This dissertation provides a commitment-based account of discourse-polarity and anaphoric polarity-sensitivity by appealing to veridicality distinctions.

It investigates the interaction of anaphora and negation, addressing the overarching question of how human language users combine information from multiple sources into an integrated representation of language meaning. Because the interpretation of anaphora systematically depends on the discourse context, studying its interaction with the local utterance context addresses this overarching question.

The work provides arguments and evidence for theoretically understanding the constraints that negation places on anaphora in terms of speaker commitments and veridicality. Anaphoric accessibility is sensitive to negation because it is sensitive to the veridicality of the embedding context(s) of an anaphor and its antecedent.
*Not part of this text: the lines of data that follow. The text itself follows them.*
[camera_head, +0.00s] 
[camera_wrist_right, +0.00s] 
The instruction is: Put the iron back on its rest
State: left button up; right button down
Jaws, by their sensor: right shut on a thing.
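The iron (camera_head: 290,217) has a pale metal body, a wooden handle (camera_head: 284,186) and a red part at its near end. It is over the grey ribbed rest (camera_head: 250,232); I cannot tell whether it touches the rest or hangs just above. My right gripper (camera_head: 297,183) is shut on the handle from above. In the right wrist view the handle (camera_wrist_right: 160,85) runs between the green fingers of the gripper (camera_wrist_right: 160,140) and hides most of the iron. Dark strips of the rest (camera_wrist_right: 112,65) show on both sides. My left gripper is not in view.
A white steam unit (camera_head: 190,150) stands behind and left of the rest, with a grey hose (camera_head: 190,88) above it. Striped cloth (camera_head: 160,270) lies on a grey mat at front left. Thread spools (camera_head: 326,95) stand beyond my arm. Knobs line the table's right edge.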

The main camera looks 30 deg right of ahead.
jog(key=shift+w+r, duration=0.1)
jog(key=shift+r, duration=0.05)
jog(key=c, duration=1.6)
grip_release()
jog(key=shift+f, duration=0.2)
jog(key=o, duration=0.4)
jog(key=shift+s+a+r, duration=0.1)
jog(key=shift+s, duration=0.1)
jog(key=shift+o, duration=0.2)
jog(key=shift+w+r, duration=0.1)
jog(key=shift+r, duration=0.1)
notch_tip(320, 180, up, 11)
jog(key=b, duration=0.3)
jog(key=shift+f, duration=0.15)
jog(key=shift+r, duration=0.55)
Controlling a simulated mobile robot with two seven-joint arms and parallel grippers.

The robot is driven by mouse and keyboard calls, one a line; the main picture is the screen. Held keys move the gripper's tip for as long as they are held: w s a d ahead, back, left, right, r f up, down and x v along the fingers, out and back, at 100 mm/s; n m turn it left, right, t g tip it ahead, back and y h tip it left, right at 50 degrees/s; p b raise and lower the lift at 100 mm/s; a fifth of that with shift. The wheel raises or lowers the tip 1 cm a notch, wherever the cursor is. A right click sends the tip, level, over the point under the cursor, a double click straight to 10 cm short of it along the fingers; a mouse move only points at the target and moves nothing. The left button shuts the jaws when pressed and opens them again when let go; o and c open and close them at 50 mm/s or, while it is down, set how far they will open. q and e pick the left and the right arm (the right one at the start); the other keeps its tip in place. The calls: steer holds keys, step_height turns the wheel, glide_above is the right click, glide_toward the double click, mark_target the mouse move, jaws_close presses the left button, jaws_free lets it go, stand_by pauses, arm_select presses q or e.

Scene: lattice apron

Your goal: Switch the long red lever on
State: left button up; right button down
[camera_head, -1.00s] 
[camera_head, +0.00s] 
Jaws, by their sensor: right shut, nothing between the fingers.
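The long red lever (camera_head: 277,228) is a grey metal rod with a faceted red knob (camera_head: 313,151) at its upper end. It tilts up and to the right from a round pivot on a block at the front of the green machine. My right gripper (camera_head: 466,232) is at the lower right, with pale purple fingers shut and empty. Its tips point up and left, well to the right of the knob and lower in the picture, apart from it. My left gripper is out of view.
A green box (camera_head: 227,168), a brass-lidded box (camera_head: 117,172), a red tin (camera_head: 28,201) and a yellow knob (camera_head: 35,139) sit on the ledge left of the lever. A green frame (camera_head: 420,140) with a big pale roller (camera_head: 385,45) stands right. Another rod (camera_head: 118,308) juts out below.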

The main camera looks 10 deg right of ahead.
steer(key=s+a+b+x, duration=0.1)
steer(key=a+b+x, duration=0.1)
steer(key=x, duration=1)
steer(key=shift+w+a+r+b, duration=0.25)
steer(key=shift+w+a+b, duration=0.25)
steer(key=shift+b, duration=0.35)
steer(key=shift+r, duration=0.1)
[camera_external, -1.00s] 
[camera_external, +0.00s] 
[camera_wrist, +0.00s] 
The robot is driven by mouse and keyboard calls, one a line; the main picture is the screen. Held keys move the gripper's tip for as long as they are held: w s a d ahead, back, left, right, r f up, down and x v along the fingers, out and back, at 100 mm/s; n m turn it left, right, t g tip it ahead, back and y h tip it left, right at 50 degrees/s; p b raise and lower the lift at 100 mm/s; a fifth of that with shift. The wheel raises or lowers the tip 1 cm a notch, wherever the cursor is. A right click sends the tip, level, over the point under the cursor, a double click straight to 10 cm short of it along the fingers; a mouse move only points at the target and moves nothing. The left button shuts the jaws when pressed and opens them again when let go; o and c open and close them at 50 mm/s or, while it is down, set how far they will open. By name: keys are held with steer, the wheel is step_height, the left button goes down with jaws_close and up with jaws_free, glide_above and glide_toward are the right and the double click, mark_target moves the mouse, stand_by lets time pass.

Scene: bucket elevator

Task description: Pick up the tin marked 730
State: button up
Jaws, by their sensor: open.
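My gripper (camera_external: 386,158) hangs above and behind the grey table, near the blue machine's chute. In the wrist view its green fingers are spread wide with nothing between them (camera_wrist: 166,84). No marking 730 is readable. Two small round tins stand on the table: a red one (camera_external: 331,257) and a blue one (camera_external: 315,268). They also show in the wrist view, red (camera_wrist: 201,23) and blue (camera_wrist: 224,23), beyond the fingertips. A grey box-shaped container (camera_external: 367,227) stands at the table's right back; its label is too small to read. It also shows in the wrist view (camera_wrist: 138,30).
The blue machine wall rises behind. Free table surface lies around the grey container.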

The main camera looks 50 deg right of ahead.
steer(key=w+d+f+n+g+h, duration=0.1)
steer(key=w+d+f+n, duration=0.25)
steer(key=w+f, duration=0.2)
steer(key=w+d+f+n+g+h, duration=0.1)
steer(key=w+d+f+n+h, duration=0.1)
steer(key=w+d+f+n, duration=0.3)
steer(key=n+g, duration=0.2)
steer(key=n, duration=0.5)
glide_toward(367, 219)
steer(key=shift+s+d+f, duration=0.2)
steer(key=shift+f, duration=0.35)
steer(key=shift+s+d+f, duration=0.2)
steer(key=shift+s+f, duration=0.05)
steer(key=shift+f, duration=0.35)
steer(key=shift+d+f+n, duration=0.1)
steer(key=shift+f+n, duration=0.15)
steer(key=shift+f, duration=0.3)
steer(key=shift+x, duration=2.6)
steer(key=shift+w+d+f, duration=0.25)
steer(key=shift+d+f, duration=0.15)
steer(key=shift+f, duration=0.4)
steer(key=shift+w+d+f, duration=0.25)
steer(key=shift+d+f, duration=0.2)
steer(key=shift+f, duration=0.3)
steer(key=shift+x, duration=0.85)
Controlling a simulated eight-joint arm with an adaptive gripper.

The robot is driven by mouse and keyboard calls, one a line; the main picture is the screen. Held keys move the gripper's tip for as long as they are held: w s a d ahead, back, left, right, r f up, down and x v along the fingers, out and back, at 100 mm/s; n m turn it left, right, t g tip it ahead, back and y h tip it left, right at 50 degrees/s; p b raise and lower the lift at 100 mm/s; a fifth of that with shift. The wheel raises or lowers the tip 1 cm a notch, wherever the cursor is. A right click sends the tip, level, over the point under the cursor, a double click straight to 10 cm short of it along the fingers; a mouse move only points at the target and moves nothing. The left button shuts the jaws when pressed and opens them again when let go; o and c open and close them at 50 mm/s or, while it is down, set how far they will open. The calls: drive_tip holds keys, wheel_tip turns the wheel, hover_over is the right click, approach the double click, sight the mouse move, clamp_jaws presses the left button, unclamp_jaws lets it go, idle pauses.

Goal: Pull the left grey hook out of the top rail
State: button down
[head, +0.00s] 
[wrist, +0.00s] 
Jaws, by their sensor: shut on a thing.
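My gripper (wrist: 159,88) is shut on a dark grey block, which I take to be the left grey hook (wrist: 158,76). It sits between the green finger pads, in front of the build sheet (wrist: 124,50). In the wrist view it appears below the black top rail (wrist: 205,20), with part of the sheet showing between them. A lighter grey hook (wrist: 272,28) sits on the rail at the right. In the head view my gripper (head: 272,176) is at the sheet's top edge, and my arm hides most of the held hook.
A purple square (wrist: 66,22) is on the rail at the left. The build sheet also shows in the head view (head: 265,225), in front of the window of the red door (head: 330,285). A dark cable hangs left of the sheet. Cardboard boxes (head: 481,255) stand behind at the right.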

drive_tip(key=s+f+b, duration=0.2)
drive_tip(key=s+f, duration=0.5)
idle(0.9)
On these terms, a formal semantic account of the interaction of anaphora and negation is developed. It is an intensional dynamic account based on Compositional DRT and flat-update systems, where negation and other non-veridical operators are treated as externally dynamic. I argue that we need to conceptualize discourse referents as an intensional and epistemic representation to capture the relevant interactions.

This provides a unified account of several related issues that have received disparate analyses in the previous literature: anaphora to indefinites under negation (double-negation, bathroom-disjunctions, discourse subordination, and cross-speaker cases), the interaction of propositional anaphora and negation, polarity-sensitive negativity-tags, and the question what counts as a negative sentence/utterance for the purposes of anaphora in discourse.